Another method for measuring hardenability is the Jominy test. A cylinder of steel is heated evenly at the austenitizing temperature, and then cooled on one end with water:
The end sprayed with water is cooled very rapidly, and the cooling rate is progressively slower the further you go from the water cooled end. Then hardness can be measured along the bar:
These Jominy tests can give an indication of what thickness of material can be fully hardened, as they provide quick information on thickness vs hardness. After all, if quenching a very thick piece of steel, the core will cool much more slowly than the surface. With an air hardening steel the core is likely to still form full martensite. But with a water quenching steel, the core may not fully harden even with thicknesses relevant to knives. These Jominy tests may also be used to compare relative hardenability of different steels:
This gives an obvious example of how the different alloying elements directly affect hardenability. Also, all of the steels reached the same hardness, apart from 1040, showing that hardenability and peak hardness are two different concepts.
There are several other things that can affect hardenability, and I will cover two of them. With high carbon steels there are carbides that are intentionally left in the steel during austenitizing. With higher temperatures, more of these carbides dissolve so that more alloy is in solution. For example, as a stainless steel is heated to higher austenitizing temperatures more of its chromium carbides dissolve leaving more carbon and chromium in solution. That carbon and chromium increases the hardenability. So in general hardenability is increased with higher austenitizing temperatures.
One more important factor is grain size. Grain boundaries are high energy areas that act as nucleation sites for the transformation phases. So if the carbides or pearlite nucleate they are likely to do so on the austenite grain boundaries. With finer grain size there is more boundary area for nucleation. So finer grain size leads to poorer hardenability:
(A bigger number of ASTM grain size refers to a smaller grain size.) Overaustenitizing leads to grain growth, so again, a higher austenitizing temperature can lead to an improvement in hardenability.
We can measure hardenability in a few different ways. One way is with a Continuous Cooling Transformation (CCT) diagram. The steels are first austenitized by heating to high temperature and holding for the proscribed time, and then cooled at different rates. In-situ measurements are recorded such as dilatometry to determine the temperatures at which the steel transforms to other phases. Often the final samples are also measured for hardness and observed with metallography. An example CCT curve for a "eutectoid steel", probably 1075 or 1080, is shown below:
A water quench cools the steel very rapidly, within a few seconds, leading to full martensite. The "full anneal" cools very slowly and passes through those lines at top referring to the pearlite transformation start and finish. The "critical cooling rate" shows the cooling rate required to pass in front of the "nose" without any pearlite formation. The oil quench is not fast enough to avoid pearlite formation so this steel would be classified as a water quenching steel.
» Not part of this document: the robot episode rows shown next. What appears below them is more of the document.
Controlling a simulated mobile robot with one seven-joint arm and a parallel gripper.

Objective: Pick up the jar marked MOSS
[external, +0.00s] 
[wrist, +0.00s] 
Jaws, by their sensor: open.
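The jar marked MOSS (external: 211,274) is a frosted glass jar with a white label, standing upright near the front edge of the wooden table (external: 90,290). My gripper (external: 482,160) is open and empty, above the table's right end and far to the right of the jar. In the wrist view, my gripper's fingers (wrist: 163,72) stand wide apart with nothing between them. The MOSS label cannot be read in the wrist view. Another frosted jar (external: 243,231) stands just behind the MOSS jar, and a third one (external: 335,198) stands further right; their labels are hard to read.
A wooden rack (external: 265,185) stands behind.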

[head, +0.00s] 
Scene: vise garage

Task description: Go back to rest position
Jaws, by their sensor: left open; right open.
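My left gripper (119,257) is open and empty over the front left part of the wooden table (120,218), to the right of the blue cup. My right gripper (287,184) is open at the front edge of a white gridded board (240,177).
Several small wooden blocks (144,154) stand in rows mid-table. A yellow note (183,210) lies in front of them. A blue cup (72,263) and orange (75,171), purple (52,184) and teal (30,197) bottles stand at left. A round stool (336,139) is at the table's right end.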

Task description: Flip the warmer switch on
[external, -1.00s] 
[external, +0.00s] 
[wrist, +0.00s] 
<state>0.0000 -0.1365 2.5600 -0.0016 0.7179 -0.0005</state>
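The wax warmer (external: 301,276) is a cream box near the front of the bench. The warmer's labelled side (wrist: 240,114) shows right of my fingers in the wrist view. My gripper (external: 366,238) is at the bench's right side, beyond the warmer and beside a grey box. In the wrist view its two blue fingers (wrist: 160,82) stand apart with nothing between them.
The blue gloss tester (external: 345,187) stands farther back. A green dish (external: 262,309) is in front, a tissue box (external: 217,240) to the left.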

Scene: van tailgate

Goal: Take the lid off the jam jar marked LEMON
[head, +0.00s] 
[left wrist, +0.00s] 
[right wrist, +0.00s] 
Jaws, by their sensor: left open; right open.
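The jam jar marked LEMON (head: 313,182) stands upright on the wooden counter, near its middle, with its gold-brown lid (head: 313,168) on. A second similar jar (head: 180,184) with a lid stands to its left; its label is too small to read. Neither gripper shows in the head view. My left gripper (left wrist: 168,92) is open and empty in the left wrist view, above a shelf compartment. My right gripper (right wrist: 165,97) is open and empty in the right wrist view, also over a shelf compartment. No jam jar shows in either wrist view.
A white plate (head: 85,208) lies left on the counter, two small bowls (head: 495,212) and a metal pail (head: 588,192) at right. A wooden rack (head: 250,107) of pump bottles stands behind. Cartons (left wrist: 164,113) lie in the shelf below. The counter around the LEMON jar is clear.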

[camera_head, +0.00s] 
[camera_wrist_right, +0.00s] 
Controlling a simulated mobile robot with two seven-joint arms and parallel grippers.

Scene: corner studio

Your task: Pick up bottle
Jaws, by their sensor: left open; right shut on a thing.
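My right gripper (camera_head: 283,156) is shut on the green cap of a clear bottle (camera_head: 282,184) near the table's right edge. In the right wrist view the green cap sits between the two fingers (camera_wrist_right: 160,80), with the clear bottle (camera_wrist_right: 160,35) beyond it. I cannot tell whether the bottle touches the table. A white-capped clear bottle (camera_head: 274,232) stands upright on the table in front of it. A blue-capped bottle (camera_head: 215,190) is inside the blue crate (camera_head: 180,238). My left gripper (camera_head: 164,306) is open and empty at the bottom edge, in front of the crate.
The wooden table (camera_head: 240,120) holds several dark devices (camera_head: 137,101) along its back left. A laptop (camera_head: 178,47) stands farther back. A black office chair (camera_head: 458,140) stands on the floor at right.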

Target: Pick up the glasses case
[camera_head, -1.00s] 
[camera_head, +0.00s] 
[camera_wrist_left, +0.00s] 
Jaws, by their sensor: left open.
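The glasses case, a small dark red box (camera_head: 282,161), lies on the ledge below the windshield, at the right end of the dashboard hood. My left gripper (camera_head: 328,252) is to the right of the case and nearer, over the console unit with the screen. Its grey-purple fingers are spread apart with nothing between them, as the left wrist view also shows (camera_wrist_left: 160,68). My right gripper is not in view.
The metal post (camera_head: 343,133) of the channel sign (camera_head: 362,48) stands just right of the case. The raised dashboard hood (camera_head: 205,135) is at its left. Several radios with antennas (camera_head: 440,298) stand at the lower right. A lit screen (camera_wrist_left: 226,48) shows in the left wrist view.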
Certain alloying elements can be added to enhance hardenability and allow slower quench rates. These alloying elements push the "nose" of the CCT curve to the right, ie at longer times. The following diagram shows the relative effect of a few of the important elements:
So Molybdenum (Mo) is a very effective hardenability element, followed by Mn and Cr, with Ni and Si having relatively small effects on hardenability.
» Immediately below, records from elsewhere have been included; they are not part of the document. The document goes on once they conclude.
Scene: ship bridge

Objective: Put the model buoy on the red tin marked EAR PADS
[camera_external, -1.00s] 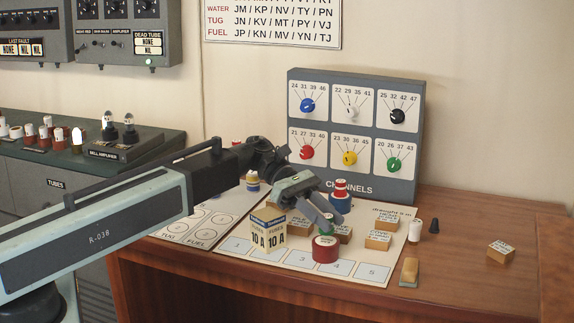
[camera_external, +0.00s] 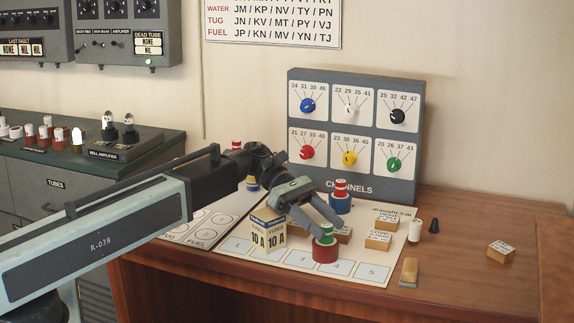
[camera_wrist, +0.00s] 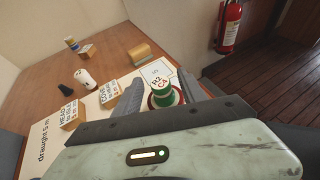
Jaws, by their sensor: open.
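A green and white piece, seemingly the model buoy (camera_external: 326,238), stands upright on a round red tin (camera_external: 325,254) at the front of the white chart sheet. In the wrist view the green buoy (camera_wrist: 165,97) stands between my fingers, with the red tin's rim (camera_wrist: 152,105) showing around its foot. I cannot read the tin's marking. My gripper (camera_external: 327,230) is open, its fingers spread on both sides of the buoy. In the wrist view my gripper (camera_wrist: 160,92) has a finger on each side. I cannot tell whether either finger touches the buoy.
A yellow fuse box (camera_external: 268,232) stands close left of the fingers. Behind are a red, white and blue piece (camera_external: 340,197) and wooden blocks (camera_external: 378,240). A white cylinder (camera_external: 415,230), black cone (camera_external: 434,226) and brush (camera_external: 409,271) stand or lie to the right.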

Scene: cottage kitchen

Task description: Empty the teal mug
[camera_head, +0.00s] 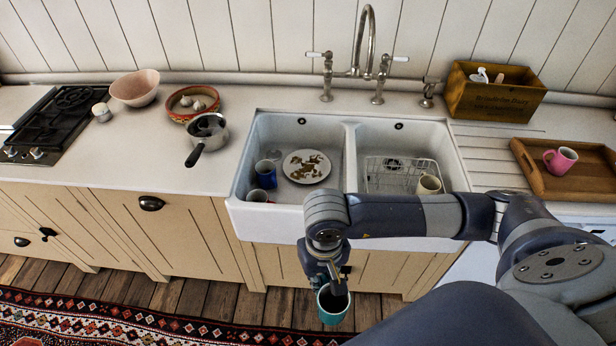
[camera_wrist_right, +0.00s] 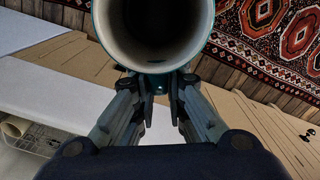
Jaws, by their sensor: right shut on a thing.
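The teal mug (camera_head: 333,308) is held by my right gripper (camera_head: 336,284), in front of the sink cabinet and below the counter edge. In the right wrist view the mug (camera_wrist_right: 155,62) fills the top middle, its pale inside facing the camera, dark deeper in. The right gripper (camera_wrist_right: 158,82) is shut on the mug; the exact grip point is partly hidden. I cannot tell whether anything is inside the mug. My left gripper is not in view.
The right basin holds a wire rack (camera_head: 385,178) and a cream mug (camera_head: 429,184). A wooden tray (camera_head: 530,177) carries a pink mug (camera_head: 561,160). A saucepan (camera_head: 208,130) stands left.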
O1 is an oil hardening steel with additions of Mn and Cr for added hardenability to allow an oil quench. You can see its CCT curve below:
Where the "eutectoid" steel with low hardenability additions required a quench lasting around 20 seconds, O1 looks like it can be quenched at a rate almost 10x slower than that, and therefore allows oil hardening rather than water.
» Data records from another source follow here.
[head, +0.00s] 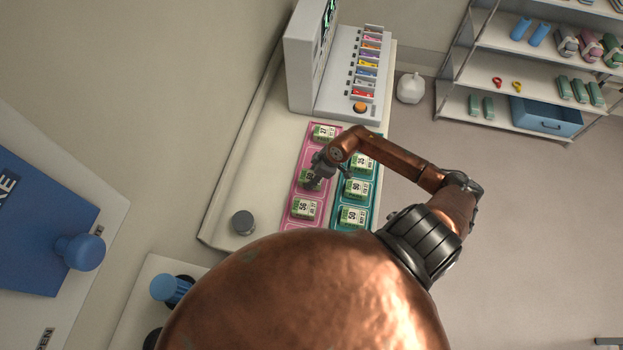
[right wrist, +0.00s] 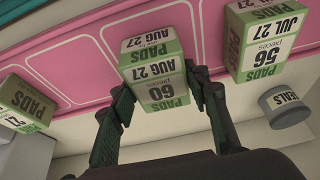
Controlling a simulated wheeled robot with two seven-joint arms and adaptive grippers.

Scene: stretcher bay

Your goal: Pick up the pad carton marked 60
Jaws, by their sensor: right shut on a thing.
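The pad carton marked 60 (right wrist: 158,82), white and green with "AUG 27" on it, is between the fingers of my right gripper (right wrist: 163,98) in the right wrist view. The gripper is shut on it, one finger against each side. In the head view my right gripper (head: 318,174) is over the pink tray, and it partly hides the carton (head: 309,181). I cannot tell whether the carton is clear of the pink tray (right wrist: 75,50). My left gripper is not in view.
The carton marked 56 (head: 303,208) and another carton (head: 323,133) stand on the pink tray, either side of the held one. A teal tray with several cartons (head: 352,216) lies to the right. A grey canister (head: 242,222) and a white machine (head: 345,85) share the bench.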

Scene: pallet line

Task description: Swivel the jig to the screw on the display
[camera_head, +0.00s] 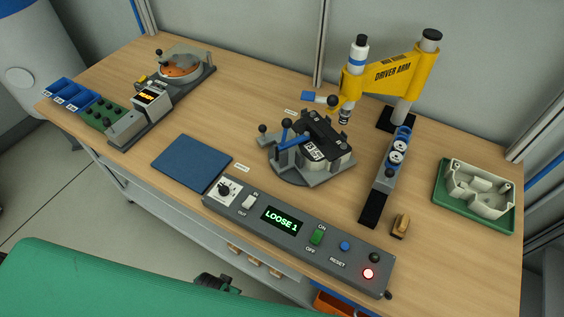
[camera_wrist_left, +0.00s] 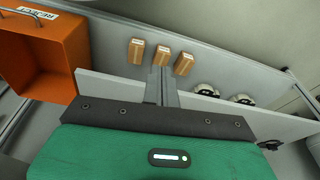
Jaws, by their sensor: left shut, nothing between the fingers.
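The jig (camera_head: 291,170) is a round grey swivel base on the table in the head view. It has a blue lever and black-knobbed handles. It holds a pale grey part under a black clamp, with a white label on its front. The display (camera_head: 281,219) on the grey control panel (camera_head: 325,274) reads "LOOSE 1" in green. My left gripper (camera_head: 217,284) is low in front of the table, well away from the jig. In the wrist view its narrow fingers (camera_wrist_left: 160,84) are together and empty.
The panel has a lit red lamp (camera_head: 368,273). A blue mat (camera_head: 192,163) lies left of the jig. A green tray (camera_head: 474,200) with a grey housing is at right.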

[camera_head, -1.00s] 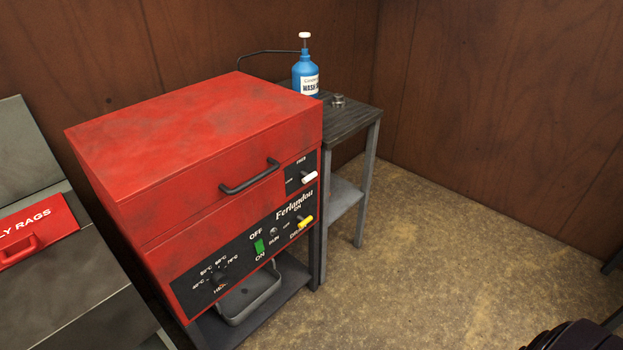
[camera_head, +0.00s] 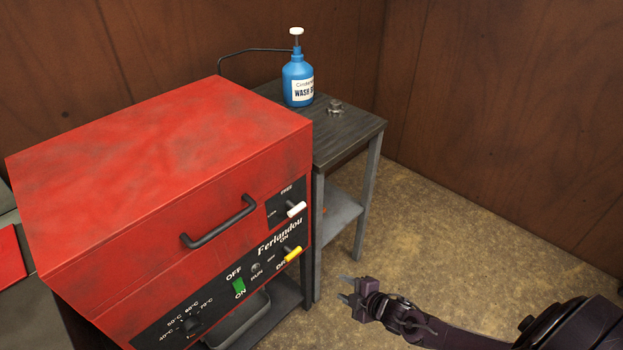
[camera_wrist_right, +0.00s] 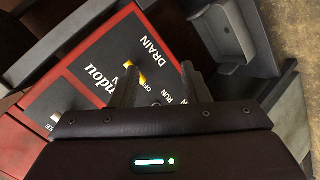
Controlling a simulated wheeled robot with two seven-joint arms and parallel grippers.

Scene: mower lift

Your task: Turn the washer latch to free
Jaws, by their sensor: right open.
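The red washer (camera_head: 165,165) stands at the left in the head view with its lid down. Its latch, a white-tipped lever (camera_head: 296,209), sits on a small black plate at the upper right of the front, below the word FREE; the tip points right. My right gripper (camera_head: 347,290) is open and empty, to the right of the washer's front and lower than the latch. My left gripper is not in view.
A yellow drain lever (camera_head: 292,254), a green switch (camera_head: 239,286) and a dark lid handle (camera_head: 218,222) are on the washer's front. A side table (camera_head: 350,132) holds a blue wash bottle (camera_head: 298,80) and a small metal part (camera_head: 335,107). The floor at right is clear.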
If even more alloy is added than an air hardening steel is obtained, such as Vanadis 4 Extra:
Vanadis 4 Extra can be cooled even more slowly, and therefore can allow hardening in air instead of water or oil. However, one interesting thing is that full hardness is shown even for the cooling curves labeled 3-5 which pass through the carbide section of the CCT curve. So obtaining full hardness may not be a guarantee of full martensite. The carbides may not be desirable for mechanical properties, or with a stainless steel for corrosion resistance.
Another method for measuring hardenability is the Jominy test. A cylinder of steel is heated evenly at the austenitizing temperature, and then cooled on one end with water:
The end sprayed with water is cooled very rapidly, and the cooling rate is progressively slower the further you go from the water cooled end. Then hardness can be measured along the bar:
These Jominy tests can give an indication of what thickness of material can be fully hardened, as they provide quick information on thickness vs hardness. After all, if quenching a very thick piece of steel, the core will cool much more slowly than the surface. With an air hardening steel the core is likely to still form full martensite. But with a water quenching steel, the core may not fully harden even with thicknesses relevant to knives. These Jominy tests may also be used to compare relative hardenability of different steels:
This gives an obvious example of how the different alloying elements directly affect hardenability. Also, all of the steels reached the same hardness, apart from 1040, showing that hardenability and peak hardness are two different concepts.
There are several other things that can affect hardenability, and I will cover two of them. With high carbon steels there are carbides that are intentionally left in the steel during austenitizing. With higher temperatures, more of these carbides dissolve so that more alloy is in solution. For example, as a stainless steel is heated to higher austenitizing temperatures more of its chromium carbides dissolve leaving more carbon and chromium in solution. That carbon and chromium increases the hardenability. So in general hardenability is increased with higher austenitizing temperatures.
One more important factor is grain size. Grain boundaries are high energy areas that act as nucleation sites for the transformation phases. So if the carbides or pearlite nucleate they are likely to do so on the austenite grain boundaries. With finer grain size there is more boundary area for nucleation. So finer grain size leads to poorer hardenability:
(A bigger number of ASTM grain size refers to a smaller grain size.) Overaustenitizing leads to grain growth, so again, a higher austenitizing temperature can lead to an improvement in hardenability.